You know what? It’s right that it plays out this way. It’s right that after the way Isiah has ransacked this franchise, stripped the soul clear from the place, that it would be Marbury who would bring him down. And make no mistake: when it ends for Thomas – and for the first time ever, it does seem like there may well be an endgame in sight – he can thank Marbury for finally giving him one final shove off the ledge.
The day Thomas was hired, remember, he’d promised instant gratification. “The mindset around here has to change,” he said on Dec. 22, 2003, which we can now look back on as the day the Garden music began to die. “This needs to get done, and get done quickly.”

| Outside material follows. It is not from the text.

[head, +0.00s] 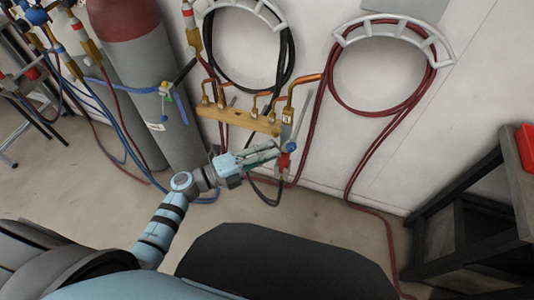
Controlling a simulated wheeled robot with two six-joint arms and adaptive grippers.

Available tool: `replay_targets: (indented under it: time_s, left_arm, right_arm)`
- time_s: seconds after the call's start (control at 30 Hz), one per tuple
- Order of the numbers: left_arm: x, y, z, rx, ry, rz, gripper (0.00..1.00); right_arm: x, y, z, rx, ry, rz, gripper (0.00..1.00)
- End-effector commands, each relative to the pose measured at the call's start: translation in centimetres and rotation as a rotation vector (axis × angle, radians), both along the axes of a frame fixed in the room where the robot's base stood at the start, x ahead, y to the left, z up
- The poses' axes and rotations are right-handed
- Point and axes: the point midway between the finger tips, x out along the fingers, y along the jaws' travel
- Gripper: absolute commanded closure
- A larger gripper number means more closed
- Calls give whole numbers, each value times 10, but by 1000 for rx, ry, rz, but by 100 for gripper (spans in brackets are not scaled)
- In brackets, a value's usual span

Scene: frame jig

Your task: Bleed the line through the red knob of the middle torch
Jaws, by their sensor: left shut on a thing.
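A wooden holder (238,121) on the wall carries several torches with bent copper tips (305,79). My left gripper (278,151) reaches up from below to the right end of the holder. I cannot tell from this view which torch in the row this knob belongs to. My right gripper is not in view.
A grey gas cylinder with a red top (150,70) stands left of the holder. Black hose (289,60) and red hose (335,95) hang on wall hooks; red hose runs down to the floor. A dark bench (470,195) stands at the right.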

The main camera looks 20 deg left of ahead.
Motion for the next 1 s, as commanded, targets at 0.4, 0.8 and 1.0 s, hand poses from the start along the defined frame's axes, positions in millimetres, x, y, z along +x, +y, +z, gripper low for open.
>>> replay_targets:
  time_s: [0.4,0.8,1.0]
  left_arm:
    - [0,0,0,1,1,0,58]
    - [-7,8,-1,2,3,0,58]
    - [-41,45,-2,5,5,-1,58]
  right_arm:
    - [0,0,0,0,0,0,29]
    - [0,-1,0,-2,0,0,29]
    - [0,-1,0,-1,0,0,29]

Exactly two weeks later, Marbury was a Knick, meaning that exactly two weeks later, the entire culture surrounding the Knicks started forming in Marbury’s sour, dour image – and with Thomas’ eternal blessing. If there is one thing we have learned from this nearly four-year partnership, it is that Thomas never has much minded enabling his petulant star in every way conceivable. He hired Marbury’s underqualified cousin. He looked the other way at some abhorrent Marbury behavior.
He squirmed as Marbury uttered the now-famous words “get in the truck,” while he was allegedly serving as a character witness for him.
And now he is faced with a myriad of choices about Marbury, none of them desirable. He can welcome him back, act as if nothing has happened, and officially torch whatever credibility he had left in his own locker room. He can try to trade him, which should be fun with more than $40 million left on Marbury’s deal. He can buy him out, adding Marbury to the list of millions he’s wasted at Penn Plaza.
Isiah Thomas, Jan. 5, 2004: “This could be he beginning of something awfully special.”
Stephon Marbury, Jan. 7, 2004: “I can’t wait to put that uniform on.”
They deserved each other. Everyone else who believed what they were selling? You deserved so much more. You deserve so much better.
Maybe someday you’ll even get it. Maybe.